The Masterstroke


A bold and historic decision has been taken by the Narendra Modi government to scrap Article 370&Article 35A, separate Ladakh from Jammu and Kashmir (J&K), and make both of them Union territories (UTs). It would have undoubtedly considered at length its internal and external repercussions. If immediate violence on the ground may be prevented because of large-scale security deployments, the challenge would be to control violent protests once the local forces organise resistance on an Islamic platform, fuelled by propaganda in mosques and instigation from abroad. Pakistan will do its best to promote clashes between protestors and the security forces so that it can highlight the issue of human rights violations in J&K. Already in July 2018, India had to strongly rebuke the United Nations Human Rights Commission in Geneva for its biased report on human rights violations in Kashmir. We have coped with such partisan attacks since 1990s in much more difficult external circumstances when western human rights organisations were targeting us viciously on the issue, and the US was unsparing in its criticism. One can expect the Pakistani parliament to pass an all-party resolution condemning and rejecting India's move. Massive demonstrations in Pakistan against India's step could take place, but if jihadi organisations are too visible and call for violence against India, Islamabad will have to worry about the impact of this fervour on its commitments to the Financial Action Task Force (FATF) to curb the supporting structures of terrorism on its soil, besides preserving the right atmosphere for receiving the financial bailouts it needs.
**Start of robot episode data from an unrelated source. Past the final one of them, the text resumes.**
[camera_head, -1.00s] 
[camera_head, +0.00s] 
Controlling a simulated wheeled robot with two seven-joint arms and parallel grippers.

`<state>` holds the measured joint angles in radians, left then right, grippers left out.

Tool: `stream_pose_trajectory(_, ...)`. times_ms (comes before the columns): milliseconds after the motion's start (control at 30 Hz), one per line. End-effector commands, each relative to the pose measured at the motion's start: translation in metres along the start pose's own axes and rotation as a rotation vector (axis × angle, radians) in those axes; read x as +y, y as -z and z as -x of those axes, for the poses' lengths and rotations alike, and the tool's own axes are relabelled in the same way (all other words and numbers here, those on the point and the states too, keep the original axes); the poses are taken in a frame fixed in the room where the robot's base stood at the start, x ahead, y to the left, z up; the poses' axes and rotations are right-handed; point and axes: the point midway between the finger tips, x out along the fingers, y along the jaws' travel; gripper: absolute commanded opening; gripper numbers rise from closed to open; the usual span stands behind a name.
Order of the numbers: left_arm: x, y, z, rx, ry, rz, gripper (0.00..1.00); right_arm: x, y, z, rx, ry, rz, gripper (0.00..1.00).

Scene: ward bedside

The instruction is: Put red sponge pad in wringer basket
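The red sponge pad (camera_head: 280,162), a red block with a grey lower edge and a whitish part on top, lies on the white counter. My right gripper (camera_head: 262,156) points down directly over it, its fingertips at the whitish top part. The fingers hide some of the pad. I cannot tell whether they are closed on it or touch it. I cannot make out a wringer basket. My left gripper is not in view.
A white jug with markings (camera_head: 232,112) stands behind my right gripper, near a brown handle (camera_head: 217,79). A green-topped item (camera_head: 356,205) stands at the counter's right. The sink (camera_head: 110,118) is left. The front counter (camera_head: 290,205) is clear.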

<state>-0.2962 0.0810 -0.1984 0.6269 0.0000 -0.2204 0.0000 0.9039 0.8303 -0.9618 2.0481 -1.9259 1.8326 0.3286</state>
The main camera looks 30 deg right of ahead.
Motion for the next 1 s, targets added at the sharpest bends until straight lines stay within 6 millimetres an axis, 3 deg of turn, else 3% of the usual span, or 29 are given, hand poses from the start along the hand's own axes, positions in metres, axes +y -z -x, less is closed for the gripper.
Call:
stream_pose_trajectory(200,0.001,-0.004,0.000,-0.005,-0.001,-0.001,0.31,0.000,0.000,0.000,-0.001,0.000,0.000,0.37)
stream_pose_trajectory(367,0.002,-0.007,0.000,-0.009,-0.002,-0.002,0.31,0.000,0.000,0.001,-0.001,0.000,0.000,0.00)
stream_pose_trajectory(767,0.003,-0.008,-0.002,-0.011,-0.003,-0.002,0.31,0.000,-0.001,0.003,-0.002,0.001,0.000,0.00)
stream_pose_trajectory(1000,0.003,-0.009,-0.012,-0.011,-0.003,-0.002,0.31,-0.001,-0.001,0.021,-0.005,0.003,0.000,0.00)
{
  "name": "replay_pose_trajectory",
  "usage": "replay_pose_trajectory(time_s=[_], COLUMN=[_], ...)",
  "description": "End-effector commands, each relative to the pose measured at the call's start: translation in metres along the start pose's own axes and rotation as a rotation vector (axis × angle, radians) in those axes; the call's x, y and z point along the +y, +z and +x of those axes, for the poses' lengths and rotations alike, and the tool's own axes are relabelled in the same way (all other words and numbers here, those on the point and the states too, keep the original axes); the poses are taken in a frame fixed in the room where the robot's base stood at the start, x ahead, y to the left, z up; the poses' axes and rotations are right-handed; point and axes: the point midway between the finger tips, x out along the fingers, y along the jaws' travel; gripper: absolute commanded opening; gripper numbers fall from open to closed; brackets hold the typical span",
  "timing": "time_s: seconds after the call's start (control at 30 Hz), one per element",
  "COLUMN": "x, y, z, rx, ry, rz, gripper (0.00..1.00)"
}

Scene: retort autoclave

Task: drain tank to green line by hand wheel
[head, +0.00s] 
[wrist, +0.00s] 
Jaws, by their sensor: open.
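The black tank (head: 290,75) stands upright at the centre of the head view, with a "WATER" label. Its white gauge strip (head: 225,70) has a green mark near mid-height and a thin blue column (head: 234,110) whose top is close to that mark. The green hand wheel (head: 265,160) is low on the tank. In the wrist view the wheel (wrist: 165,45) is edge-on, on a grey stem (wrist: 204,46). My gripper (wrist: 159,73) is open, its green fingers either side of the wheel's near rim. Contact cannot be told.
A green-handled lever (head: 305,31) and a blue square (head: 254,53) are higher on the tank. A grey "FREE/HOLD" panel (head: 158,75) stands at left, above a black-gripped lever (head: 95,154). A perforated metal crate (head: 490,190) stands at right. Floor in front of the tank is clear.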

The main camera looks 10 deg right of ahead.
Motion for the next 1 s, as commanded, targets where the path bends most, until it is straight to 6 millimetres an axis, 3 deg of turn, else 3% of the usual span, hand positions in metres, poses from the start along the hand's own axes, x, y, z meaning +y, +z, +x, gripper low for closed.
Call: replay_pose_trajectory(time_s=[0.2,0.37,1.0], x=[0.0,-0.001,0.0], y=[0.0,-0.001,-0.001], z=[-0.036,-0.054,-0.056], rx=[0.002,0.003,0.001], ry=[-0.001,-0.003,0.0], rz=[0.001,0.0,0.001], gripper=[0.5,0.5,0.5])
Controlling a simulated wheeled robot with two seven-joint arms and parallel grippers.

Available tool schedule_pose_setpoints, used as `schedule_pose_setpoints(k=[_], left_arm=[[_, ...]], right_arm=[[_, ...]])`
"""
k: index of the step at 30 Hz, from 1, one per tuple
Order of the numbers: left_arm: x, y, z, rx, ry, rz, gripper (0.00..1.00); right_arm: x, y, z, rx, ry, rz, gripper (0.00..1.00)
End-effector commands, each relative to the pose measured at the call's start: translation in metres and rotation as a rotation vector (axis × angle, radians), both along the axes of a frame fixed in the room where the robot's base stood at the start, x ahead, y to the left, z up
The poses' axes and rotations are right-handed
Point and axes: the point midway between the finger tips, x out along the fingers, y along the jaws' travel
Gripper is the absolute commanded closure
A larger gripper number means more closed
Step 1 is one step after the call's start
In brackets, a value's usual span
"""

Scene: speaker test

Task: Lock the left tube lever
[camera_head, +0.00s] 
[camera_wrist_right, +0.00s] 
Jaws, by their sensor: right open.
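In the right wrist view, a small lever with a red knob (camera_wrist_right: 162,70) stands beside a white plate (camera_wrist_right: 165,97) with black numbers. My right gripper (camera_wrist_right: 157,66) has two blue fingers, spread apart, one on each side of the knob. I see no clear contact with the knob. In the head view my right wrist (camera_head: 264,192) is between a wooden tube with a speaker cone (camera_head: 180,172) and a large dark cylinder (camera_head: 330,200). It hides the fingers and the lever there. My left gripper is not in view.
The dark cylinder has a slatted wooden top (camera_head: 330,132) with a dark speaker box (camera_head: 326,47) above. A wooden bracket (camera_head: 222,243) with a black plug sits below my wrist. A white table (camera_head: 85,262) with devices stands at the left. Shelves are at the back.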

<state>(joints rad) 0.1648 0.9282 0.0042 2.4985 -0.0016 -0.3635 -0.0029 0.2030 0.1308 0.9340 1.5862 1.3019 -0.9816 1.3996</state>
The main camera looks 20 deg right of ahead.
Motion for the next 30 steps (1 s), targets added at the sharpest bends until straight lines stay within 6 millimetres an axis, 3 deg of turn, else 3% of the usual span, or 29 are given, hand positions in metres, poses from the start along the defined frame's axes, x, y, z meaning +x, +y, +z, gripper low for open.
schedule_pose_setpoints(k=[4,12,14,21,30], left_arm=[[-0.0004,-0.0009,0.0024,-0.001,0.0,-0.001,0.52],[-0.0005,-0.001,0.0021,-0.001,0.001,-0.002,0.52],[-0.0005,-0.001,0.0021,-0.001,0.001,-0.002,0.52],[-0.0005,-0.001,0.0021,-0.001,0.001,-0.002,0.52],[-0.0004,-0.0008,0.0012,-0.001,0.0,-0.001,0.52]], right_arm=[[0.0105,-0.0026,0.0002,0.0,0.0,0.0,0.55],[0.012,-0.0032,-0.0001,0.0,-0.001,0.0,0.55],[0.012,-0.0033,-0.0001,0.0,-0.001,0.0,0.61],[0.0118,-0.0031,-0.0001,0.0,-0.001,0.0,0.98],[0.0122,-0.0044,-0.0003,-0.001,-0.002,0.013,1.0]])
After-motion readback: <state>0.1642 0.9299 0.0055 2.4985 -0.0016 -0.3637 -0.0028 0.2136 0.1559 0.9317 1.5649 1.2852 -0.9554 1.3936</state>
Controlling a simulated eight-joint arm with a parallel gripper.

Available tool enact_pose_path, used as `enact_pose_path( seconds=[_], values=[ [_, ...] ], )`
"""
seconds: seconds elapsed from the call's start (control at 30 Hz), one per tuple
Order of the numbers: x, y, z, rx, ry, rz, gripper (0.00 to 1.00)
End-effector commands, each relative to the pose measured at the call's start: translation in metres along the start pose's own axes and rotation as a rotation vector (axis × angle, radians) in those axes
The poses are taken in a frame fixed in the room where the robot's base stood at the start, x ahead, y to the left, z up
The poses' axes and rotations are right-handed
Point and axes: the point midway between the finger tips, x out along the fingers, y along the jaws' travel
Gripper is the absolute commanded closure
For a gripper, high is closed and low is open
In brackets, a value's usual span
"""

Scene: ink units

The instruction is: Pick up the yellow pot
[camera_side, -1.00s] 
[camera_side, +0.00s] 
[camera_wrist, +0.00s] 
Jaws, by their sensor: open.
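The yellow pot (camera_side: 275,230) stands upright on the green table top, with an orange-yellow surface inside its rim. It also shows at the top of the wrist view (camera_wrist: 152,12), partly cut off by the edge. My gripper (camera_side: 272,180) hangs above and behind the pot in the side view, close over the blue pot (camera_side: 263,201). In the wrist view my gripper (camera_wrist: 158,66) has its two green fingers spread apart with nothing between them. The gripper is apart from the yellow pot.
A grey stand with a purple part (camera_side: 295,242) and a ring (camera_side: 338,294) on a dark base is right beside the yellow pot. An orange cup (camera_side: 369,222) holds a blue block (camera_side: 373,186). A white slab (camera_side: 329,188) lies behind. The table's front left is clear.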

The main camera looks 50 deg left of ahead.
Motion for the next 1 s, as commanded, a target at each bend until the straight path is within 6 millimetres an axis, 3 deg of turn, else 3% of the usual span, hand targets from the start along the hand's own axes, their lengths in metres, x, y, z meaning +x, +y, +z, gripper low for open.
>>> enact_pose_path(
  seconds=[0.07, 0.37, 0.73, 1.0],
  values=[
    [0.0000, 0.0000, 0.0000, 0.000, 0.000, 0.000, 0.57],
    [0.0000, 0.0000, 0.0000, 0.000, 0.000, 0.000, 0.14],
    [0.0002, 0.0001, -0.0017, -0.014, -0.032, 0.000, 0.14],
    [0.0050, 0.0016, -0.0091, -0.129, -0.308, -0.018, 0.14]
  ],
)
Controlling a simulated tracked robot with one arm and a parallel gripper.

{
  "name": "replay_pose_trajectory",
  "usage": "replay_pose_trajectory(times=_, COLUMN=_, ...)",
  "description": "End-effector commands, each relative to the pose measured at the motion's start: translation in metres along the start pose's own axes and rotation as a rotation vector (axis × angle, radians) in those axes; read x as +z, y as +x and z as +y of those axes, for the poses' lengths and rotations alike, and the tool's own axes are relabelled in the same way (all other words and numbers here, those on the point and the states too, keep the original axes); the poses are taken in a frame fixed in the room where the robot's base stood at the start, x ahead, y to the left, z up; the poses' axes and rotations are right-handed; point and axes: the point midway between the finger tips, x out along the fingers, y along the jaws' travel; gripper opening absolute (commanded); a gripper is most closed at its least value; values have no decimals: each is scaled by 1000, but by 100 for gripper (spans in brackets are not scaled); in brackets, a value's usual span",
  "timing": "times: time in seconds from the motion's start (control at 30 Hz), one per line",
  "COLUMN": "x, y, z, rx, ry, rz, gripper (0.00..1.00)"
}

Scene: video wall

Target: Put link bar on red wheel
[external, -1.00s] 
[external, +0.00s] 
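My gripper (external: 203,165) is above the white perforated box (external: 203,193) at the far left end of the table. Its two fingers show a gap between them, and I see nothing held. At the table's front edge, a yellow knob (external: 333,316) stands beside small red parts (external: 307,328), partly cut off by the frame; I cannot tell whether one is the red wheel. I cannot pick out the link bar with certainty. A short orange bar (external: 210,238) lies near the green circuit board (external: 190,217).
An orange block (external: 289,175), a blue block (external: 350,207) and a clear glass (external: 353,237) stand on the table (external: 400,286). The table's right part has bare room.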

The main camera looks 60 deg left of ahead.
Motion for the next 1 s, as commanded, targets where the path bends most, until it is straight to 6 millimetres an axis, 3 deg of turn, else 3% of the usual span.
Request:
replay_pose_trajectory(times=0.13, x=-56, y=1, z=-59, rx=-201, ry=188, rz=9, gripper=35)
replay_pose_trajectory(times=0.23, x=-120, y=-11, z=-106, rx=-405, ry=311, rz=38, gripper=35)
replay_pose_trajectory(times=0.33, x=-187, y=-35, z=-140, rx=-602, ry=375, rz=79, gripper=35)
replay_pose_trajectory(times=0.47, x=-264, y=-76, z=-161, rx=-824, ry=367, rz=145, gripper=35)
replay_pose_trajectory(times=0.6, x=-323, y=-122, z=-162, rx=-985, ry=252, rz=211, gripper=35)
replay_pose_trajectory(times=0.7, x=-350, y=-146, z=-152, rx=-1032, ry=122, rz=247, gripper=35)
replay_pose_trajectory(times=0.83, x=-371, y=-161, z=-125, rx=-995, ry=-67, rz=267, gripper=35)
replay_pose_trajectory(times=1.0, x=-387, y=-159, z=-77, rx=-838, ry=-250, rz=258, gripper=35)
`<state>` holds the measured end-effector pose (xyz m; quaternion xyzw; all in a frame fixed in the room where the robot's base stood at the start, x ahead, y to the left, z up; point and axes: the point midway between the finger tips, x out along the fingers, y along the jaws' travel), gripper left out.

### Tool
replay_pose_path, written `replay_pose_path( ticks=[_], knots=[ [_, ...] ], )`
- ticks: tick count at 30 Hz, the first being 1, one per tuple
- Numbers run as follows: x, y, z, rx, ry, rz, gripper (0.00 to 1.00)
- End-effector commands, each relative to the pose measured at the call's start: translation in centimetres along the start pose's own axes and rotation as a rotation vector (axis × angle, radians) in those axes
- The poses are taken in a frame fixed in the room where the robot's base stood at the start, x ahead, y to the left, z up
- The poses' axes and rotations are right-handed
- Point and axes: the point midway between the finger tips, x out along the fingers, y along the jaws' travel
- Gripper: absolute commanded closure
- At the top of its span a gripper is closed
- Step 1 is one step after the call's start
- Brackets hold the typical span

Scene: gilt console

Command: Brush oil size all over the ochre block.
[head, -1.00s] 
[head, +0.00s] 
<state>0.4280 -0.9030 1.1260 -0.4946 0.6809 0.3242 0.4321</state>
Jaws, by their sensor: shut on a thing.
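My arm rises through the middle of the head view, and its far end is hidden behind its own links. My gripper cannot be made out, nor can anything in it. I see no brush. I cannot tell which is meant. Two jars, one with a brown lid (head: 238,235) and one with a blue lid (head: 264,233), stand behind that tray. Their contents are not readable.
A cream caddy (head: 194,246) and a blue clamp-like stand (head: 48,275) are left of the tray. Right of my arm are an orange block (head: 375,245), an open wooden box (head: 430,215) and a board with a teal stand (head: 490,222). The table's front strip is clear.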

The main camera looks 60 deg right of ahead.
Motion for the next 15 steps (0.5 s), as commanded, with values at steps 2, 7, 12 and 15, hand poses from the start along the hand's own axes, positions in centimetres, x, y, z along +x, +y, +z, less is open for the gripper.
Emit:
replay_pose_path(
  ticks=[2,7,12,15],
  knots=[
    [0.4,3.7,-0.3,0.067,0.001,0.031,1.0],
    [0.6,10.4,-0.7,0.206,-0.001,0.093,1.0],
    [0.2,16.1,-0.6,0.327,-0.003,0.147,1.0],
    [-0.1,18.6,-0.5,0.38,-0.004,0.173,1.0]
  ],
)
The LokSabha on Tuesday has vetted the government's move to immediately scrap Article 370, a historical provision that had extended a special status to Jammu and Kashmir for nearly seven decades, and carve two union territories out of the Himalayan state. The two changes that would bring the state under the direct control of the Centre, the government insists, would help curb terrorism backed by Pakistan and fast track development.The resolution to end special status for Jammu and Kashmir and the bill to split J&K into two centrally-administered territories were passed by more than 351 votes in favour of the motion, 72 against. Shah withdrew a third bill to extend 10 per cent quota in jobs and education for the poor to people in Kashmir, pointing that this reservation would now extend to the people in J&K automatically. Home Minister Amit Shah who led the government's move in Parliament, described Article 370 as a provision that had created a barrier between Kashmir and the rest of the country. India has consistently maintained that J&K is an integral part of India; that third parties, including the UN, have no role in J&K (which is why we do not recognise the writ of UNMOGIP on our side in J&K); and that the J&K issue has to be discussed bilaterally between the two countries as per the Shimla Agreement.